→ **Work to do**: Reproduce the span that opens at the line containing "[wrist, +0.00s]" and closes at the line containing "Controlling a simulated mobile", both lines included, without alteration and without any other line.

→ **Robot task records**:
════════════════════
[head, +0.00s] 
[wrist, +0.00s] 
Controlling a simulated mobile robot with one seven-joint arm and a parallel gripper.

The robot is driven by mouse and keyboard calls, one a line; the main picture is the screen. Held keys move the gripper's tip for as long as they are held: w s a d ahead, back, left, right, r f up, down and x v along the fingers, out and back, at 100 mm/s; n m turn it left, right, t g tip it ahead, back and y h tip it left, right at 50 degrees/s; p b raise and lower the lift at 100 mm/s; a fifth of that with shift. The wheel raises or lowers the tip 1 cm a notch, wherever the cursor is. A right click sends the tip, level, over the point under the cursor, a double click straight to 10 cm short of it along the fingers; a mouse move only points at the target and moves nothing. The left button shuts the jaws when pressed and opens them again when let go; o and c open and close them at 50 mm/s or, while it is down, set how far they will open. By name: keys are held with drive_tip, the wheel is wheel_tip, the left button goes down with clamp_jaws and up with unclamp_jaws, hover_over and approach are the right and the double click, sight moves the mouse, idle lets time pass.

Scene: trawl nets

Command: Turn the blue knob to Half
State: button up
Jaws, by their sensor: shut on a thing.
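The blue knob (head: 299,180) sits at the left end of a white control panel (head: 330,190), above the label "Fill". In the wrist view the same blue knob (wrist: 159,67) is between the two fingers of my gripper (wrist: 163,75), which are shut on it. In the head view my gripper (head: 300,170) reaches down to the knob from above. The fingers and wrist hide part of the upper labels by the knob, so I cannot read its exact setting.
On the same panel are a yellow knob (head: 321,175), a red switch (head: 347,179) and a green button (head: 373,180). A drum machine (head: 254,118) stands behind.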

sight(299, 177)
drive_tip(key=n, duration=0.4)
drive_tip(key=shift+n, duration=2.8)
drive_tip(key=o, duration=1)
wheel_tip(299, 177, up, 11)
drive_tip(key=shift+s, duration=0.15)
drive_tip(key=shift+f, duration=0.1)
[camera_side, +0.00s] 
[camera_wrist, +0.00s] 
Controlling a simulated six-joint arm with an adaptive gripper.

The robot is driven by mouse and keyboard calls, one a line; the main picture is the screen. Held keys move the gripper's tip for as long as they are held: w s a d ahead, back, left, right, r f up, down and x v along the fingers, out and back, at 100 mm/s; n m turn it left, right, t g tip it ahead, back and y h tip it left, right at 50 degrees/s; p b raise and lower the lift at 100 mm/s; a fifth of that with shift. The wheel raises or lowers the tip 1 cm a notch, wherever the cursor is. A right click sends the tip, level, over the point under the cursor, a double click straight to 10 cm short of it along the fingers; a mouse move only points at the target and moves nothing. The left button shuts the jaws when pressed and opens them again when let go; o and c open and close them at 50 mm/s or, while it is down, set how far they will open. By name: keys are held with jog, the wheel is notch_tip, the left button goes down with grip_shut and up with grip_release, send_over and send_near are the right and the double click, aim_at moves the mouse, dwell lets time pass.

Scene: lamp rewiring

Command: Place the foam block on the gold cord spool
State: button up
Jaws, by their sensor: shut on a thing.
════════════════════
→ **Result for this task**:
[wrist, +0.00s] 
Controlling a simulated mobile robot with one seven-joint arm and a parallel gripper.

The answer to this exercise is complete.